Madras HC CJVijaya Kamlesh Tahilramani resigns being denied transfer

Madras High Court Chief Justice Vijaya Kamlesh Tahilramani has resigned from the post after the Supreme Court Collegium declined her request to reconsider her transfer to Meghalaya. She has tendered her resignation to President Ram Nath Kovind and sent a copy of it to Chief Justice of India Ranjan Gogoi on Friday night, official sources said. The collegium, headed by Chief Justice Gogoi, had recommended transfer of Justice Tahilramani, who was elevated as the Madras High Court’s Chief Justice on 8 August last year, to the Meghalaya High Court.
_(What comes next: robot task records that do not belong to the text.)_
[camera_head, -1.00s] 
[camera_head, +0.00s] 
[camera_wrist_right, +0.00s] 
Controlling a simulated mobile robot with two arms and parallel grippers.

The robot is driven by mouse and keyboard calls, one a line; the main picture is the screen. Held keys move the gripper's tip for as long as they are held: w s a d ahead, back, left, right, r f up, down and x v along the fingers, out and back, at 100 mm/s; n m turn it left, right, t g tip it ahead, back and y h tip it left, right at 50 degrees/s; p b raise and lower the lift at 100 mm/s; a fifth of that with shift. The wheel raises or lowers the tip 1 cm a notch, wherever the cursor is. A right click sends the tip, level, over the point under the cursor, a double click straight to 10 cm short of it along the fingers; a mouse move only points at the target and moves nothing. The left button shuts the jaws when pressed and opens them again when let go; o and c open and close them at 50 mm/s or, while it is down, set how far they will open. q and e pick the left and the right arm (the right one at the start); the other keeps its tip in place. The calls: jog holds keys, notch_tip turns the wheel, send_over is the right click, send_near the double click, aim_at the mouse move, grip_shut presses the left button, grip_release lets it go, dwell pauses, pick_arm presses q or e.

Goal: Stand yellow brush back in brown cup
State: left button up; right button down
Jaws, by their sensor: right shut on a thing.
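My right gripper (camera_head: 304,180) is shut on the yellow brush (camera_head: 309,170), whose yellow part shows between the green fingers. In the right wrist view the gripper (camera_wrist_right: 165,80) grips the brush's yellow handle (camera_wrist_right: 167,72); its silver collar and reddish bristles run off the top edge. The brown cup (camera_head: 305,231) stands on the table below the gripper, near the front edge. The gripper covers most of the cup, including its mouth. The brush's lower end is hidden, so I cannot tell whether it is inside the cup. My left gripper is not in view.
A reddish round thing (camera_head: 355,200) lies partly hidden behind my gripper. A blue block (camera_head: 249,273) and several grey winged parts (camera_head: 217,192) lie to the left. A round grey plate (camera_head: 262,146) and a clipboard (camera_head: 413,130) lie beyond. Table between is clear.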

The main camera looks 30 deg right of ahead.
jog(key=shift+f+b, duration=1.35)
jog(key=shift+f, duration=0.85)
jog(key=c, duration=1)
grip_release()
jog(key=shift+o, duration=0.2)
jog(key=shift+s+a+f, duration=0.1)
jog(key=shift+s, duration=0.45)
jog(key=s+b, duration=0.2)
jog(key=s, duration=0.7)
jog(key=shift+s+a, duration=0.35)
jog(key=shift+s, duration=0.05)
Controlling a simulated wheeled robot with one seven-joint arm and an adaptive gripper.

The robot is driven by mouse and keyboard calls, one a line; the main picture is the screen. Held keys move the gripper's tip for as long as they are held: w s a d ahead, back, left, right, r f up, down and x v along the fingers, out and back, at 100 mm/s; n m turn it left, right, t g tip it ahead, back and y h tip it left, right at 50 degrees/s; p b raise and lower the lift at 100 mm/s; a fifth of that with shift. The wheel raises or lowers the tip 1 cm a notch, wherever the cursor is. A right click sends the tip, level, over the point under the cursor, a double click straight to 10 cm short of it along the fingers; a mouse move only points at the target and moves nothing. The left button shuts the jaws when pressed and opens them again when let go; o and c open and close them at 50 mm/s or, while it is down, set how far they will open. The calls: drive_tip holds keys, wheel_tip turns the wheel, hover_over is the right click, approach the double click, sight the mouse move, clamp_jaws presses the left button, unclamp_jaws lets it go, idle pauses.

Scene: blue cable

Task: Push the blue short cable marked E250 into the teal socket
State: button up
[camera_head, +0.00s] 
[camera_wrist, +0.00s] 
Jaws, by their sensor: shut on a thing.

The collegium had recommended her transfer on August 28, after which she had made a representation requesting it to reconsider the proposal. Ms Justice Vijaya Kamlesh Tahilramani is the senior most High Court judge in the country has decided to quit after the Supreme Court Collegium (comprising top five judges) transferred her from the chartered High Court to a relatively small High Court of Meghalaya. She made her decision public on Friday night at a dinner hosted by six Madras High Court judges who were made permanent recently. Thanking the puisne judges for their cooperation ever since she took over as the Chief Justice on August 12 last year, Justice Tahilramani told them that she had discharged her duty without any fear or favour right from the time she assumed office as a judge of the Bombay High Court in June 2001.

Though she was due to retire from service on October two, 2020, the sudden transfer to a much smaller High Court has upset her, she said at the dinner meet. Refusing to accede her request for reconsideration of the transfer, the Supreme Court said “the Collegium has carefully gone through the representation and taken into consideration all relevant factors.’

‘On reconsideration, the Collegium is of the considered view that it is not possible to accede to her request. The Collegium, accordingly, reiterates its recommendation dated August 28 for transfer of Ms Justice Tahilramani to Meghalaya High Court,” it added.